Research: Read this article and consider the difference between the spirit of the law and the letter of the law.

Remember: “As one trespass led to condemnation for all men, so one act of righteousness leads to justification and life for all men” (Romans 5:18, ESV).

Mark Witas is the lead pastor at Pacific Union College Church in Angwin, CA. Originally from the Pacific Northwest, Mark has served as a youth pastor, Bible teacher, college and academy chaplain, and lead pastor in the United States and Canada for the last 33 years. He has also authored four books: Born Chosen, Live Out Loud, Portals, and Just Jesus.

During a meal today, give your child a bite of food that they don’t like so much. Maybe it’s smashed peas or broccoli. Tell them that just like that food tastes icky to them, sin made the world icky. Then give them a bite of something sweet, something they really like! Now tell them that Jesus came to get the icky tastes out of our mouths and the icky taste of sin out of the world to make it sweet again!
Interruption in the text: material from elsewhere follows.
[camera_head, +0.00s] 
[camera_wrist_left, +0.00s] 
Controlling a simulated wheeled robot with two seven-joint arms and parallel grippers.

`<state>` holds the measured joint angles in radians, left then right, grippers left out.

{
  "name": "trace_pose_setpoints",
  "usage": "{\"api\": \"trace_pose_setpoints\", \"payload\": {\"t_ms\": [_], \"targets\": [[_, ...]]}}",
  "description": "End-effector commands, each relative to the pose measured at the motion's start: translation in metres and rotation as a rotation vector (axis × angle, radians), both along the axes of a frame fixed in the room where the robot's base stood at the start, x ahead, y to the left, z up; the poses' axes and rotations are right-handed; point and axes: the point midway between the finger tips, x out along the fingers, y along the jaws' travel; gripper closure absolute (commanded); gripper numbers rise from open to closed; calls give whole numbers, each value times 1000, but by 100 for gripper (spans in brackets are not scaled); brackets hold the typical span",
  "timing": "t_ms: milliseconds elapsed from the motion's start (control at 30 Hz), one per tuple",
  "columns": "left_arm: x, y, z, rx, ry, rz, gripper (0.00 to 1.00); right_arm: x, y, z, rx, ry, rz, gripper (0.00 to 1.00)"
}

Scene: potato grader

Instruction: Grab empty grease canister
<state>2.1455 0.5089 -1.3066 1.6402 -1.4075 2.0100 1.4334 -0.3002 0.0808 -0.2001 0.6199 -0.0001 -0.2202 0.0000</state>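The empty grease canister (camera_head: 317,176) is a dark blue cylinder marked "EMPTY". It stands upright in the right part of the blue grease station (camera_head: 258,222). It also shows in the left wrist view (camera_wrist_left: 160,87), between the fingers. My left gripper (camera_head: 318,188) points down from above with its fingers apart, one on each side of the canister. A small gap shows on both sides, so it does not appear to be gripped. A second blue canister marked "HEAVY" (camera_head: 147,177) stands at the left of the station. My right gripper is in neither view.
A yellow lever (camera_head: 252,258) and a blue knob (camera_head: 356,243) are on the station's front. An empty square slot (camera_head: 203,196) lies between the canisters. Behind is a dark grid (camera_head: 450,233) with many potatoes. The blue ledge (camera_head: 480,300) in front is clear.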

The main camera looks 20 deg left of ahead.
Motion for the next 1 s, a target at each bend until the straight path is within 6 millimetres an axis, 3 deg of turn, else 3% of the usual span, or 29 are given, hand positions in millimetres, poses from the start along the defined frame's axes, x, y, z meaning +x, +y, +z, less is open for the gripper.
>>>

What are some of your favorite foods? Pretend you really love chocolate chip cookies! They are so yummy! But instead of chocolate chips, someone put a bunch of peas in the cookie dough and baked it up! That would be kind of gross, huh? God made us in His image as the perfect cookie. Sin is kind of like the peas and got added to the cookie dough and made it icky. It messed up the cookie recipe. Jesus fixed the recipe so we can have yummy cookies again! Find a recipe that you would like to try and make with your parents today.

Imagine you are drowning. You look up from the water and, as you see the sun fading away, you think, “Well, this is it!” Which of the following options would you pick for rescue: 1. Someone throwing you a lifeguard manual with all of the training guidelines mapped out in detail, or 2. Having a lifeguard jump into the water to pull you out? The answer is simple; we would all choose the lifeguard. Jesus is the lifeguard. He wrote the laws, He kept the laws, and He is the fulfillment of the laws. In other words, He wrote the book of guidelines and has kept them all. Keeping the laws yourself will never save you. Why? Because no matter how hard any of us tries, we cannot save ourselves with knowledge. The only one who can save us from drowning in our sin is the One who perfectly knew the law, perfectly kept the law, and died on behalf of all who have failed to do either.